A lo largo de los apartados anteriores ya se ha sugerido la necesidad y conveniencia de la participación de la familia en muchos de los indicadores propuestos. Por lo que habría que buscar conjuntamente vías eficaces de colaboración familia-escuela. Muchos padres están dispuestos a colaborar con los profesores ayudando a sus hijos en algunas de las tareas que deben hacer en casa, controlando periódicamente su progreso, ayudando en la preparación de materiales didácticos para clase, participando en comisiones escolares, participando en talleres y actividades complementarias para los alumnos, etc. (Echeita, 2006). Para que esta colaboración sea efectiva es necesario desarrollar propuestas para la formación e información permanente a las familias, acerca de las necesidades educativas de sus hijos. Ejemplos de estas propuestas son algunos de las guías para padres elaborados en España por la CNSE (2001, 2005) (Fundación CNSE para la Supresión de las Barreras de Comunicación -http://www.fundacioncnse.org-), u otras similares (Phonak, 2004).

Terminar diciendo, como ya señalamos en otro trabajo (Domínguez y Alonso, 2004), que para que todos estos indicadores puedan ser aplicados y los dilemas que generan puedan ser resueltos (al menos provisionalmente) es necesario que exista una “disposición” por parte de la comunidad educativa, pero sobre todo del claustro de profesores, para analizar o someter a revisión sus propios procesos de toma de decisiones así como los valores y principios desde los que se abordan. Sin esta actitud compartida de indagación crítica, en la que es importante asumir que todos los miembros de la comunidad educativa deben sentirse protagonistas y participar para resolver sus discrepancias desde el diálogo igualitario (Flecha, 1994), poco puede conseguirse. También es básico entender que se trata de un “proceso”, que llevará tiempo y que, en buena lid, nunca termina pues de lo que se trata es de ser capaz de mantener ciclos más o menos continuos de mejora. Tan perjudicial puede resultar el “inmovilismo” de quienes piensan que todo lo hacen bien y que no son necesarios los cambios, como el de los que tratan de conseguir “todo y ya”. La ausencia de las habilidades, las actitudes y los conocimientos que sustentan la elaboración de un plan de mejora específico, se configura como otra gran barrera sobre la que es necesario incidir antes de querer introducir cambios concretos en la vida de las aulas o del centro relativos a prioridades sentidas por la comunidad educativa (Ainscow et al., 1994).
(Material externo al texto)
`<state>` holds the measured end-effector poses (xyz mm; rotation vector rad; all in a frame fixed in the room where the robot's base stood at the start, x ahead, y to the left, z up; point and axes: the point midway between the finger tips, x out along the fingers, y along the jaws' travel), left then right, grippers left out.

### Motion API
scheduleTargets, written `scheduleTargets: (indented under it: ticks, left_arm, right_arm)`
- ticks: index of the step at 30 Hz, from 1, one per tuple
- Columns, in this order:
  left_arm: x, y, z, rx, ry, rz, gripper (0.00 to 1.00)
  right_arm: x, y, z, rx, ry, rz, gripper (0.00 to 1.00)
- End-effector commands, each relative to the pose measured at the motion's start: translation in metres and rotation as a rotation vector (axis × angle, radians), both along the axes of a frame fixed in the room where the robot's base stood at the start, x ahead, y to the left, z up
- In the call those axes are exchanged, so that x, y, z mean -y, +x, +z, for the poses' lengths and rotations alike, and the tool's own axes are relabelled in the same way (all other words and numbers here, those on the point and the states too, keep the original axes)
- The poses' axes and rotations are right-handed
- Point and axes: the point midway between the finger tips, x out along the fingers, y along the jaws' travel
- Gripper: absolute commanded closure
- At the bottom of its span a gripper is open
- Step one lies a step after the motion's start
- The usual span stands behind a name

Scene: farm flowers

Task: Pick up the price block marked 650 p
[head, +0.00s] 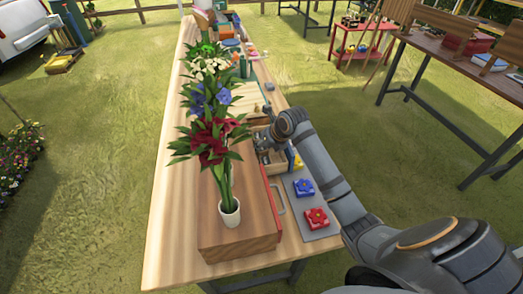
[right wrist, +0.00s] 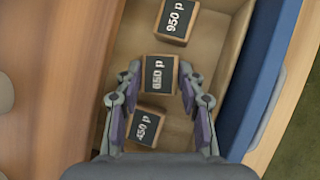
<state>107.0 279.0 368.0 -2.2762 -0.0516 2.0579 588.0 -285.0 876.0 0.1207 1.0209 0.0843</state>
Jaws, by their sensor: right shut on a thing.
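The price block marked 650 p (right wrist: 160,74) is a small wooden block with a dark, white-lettered face, in the right wrist view. It sits between the fingertips of my right gripper (right wrist: 159,80), which is shut on its two sides. The 950 p block (right wrist: 174,20) lies above it in the picture and the 450 p block (right wrist: 147,127) below it, between the fingers. In the head view my right gripper (head: 265,142) is over the small wooden compartment (head: 272,169); the blocks are too small to read there. My left gripper is out of view.
The blocks are within a wooden-walled compartment (right wrist: 222,65) with a blue thing (right wrist: 262,70) alongside. A tall flower bouquet in a white pot (head: 229,213) stands left of my right arm.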

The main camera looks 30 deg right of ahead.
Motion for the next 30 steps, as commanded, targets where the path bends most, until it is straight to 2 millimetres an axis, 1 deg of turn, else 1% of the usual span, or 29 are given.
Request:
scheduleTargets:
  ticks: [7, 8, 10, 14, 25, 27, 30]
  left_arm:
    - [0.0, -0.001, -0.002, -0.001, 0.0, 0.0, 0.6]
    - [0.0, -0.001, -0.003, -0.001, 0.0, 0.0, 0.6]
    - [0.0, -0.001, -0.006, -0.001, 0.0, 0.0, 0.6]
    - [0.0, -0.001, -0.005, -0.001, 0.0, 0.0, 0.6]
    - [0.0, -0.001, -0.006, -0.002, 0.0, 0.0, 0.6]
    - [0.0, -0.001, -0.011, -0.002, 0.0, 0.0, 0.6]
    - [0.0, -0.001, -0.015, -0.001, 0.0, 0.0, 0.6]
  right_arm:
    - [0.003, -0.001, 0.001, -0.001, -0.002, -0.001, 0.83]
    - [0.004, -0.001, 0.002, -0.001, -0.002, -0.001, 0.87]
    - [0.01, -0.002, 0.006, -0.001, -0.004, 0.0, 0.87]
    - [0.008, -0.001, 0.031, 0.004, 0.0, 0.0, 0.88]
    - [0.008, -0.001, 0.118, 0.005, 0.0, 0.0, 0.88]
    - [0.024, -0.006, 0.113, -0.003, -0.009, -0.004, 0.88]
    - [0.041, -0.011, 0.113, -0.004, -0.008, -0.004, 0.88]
Los trabajos sobre cambio y mejora escolar (AA.VV. 2002; Murillo y Román, 2008) llevan tiempo poniendo de manifiesto que un elemento central a estas iniciativas es la capacidad de “sostener el cambio”, tarea para la cual es necesario, entre otras muchas cosas, ser capaz de mantener una política de registro y evaluación de las innovaciones en marcha (véase artículo de Alonso et al., en esta revista).